§ **Recorded information**
┌──

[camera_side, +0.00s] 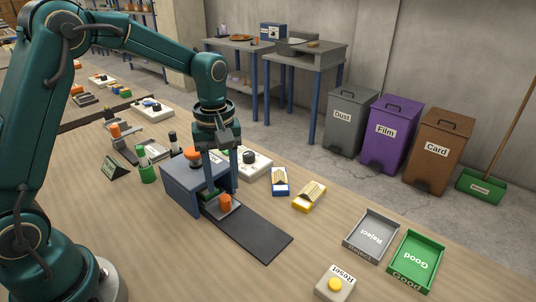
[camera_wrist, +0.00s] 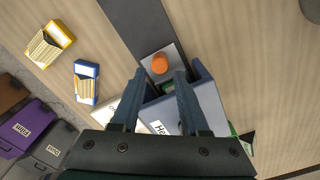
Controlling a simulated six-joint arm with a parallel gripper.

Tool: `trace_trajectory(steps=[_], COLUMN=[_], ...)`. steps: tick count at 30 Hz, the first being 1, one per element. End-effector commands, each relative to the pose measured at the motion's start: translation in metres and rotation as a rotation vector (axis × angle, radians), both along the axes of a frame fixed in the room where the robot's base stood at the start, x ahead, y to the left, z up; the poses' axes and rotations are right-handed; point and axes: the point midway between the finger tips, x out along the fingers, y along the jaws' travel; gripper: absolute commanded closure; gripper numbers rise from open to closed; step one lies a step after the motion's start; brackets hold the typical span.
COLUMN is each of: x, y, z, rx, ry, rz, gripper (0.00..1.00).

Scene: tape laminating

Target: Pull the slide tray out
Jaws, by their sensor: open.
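The slide tray (camera_side: 218,213) is a small light grey plate with an upright orange knob (camera_side: 225,203). It sits at the front of a blue-grey box (camera_side: 178,190), on a dark flat track (camera_side: 255,235) that runs out to the lower right. In the wrist view the tray (camera_wrist: 174,52) and knob (camera_wrist: 160,64) are in front of the box (camera_wrist: 205,100). My gripper (camera_side: 221,190) is open and points down beside the box's front. In the wrist view its fingertips (camera_wrist: 160,74) straddle the line to the knob; I cannot tell whether they touch it.
The track's outer end is clear. Blue (camera_side: 280,181) and yellow (camera_side: 310,195) packs lie right of the box. Grey Reject (camera_side: 352,248) and green Good (camera_side: 402,277) trays and a Reset button (camera_side: 334,284) are nearer the right.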

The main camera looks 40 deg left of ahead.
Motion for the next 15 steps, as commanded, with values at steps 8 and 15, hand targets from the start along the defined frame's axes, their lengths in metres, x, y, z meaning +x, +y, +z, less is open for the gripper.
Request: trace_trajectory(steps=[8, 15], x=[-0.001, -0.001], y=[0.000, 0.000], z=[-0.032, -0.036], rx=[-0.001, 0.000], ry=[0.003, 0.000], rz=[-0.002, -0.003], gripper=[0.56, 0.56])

└──

§ **Requirement**
Quote the data above from the line containing "COLUMN is each" to the line containing "Target: Pull the slide tray out", inclusive, and stop.

§ **Task solution**
COLUMN is each of: x, y, z, rx, ry, rz, gripper (0.00..1.00).

Scene: tape laminating

Target: Pull the slide tray out

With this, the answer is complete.